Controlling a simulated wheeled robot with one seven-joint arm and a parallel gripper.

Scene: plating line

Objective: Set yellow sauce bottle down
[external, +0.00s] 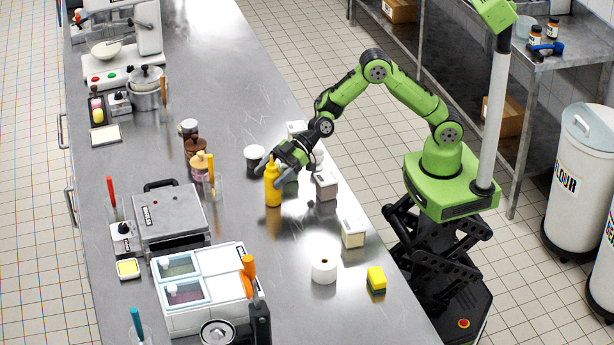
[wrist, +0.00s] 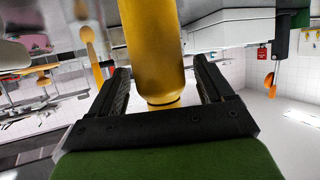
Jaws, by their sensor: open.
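The yellow sauce bottle (external: 272,187) stands upright on the steel counter (external: 290,240), near its right side. My gripper (external: 268,170) is at the upper part of the bottle, its fingers around it. In the wrist view, the bottle (wrist: 155,50) lies between the two spread fingers of my gripper (wrist: 163,92). Gaps show between the bottle and both fingers there, so the jaws are open around it.
White-lidded tubs (external: 326,186) and (external: 353,232) a second tub stand right of the bottle. A white roll (external: 324,269) and a yellow sponge (external: 376,280) are nearer the front. A dark cup (external: 254,158) stands close behind the bottle.

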Written problem
All of the data above should be quoted exactly, except for the pictures.

Response to the exercise
Controlling a simulated wheeled robot with one seven-joint arm and a parallel gripper.

Scene: plating line

Objective: Set yellow sauce bottle down
[external, +0.00s] 
[wrist, +0.00s] 
Jaws, by their sensor: open.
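The yellow sauce bottle (external: 272,187) stands upright on the steel counter (external: 290,240), near its right side. My gripper (external: 268,170) is at the upper part of the bottle, its fingers around it. In the wrist view, the bottle (wrist: 155,50) lies between the two spread fingers of my gripper (wrist: 163,92). Gaps show between the bottle and both fingers there, so the jaws are open around it.
White-lidded tubs (external: 326,186) and (external: 353,232) a second tub stand right of the bottle. A white roll (external: 324,269) and a yellow sponge (external: 376,280) are nearer the front. A dark cup (external: 254,158) stands close behind the bottle.

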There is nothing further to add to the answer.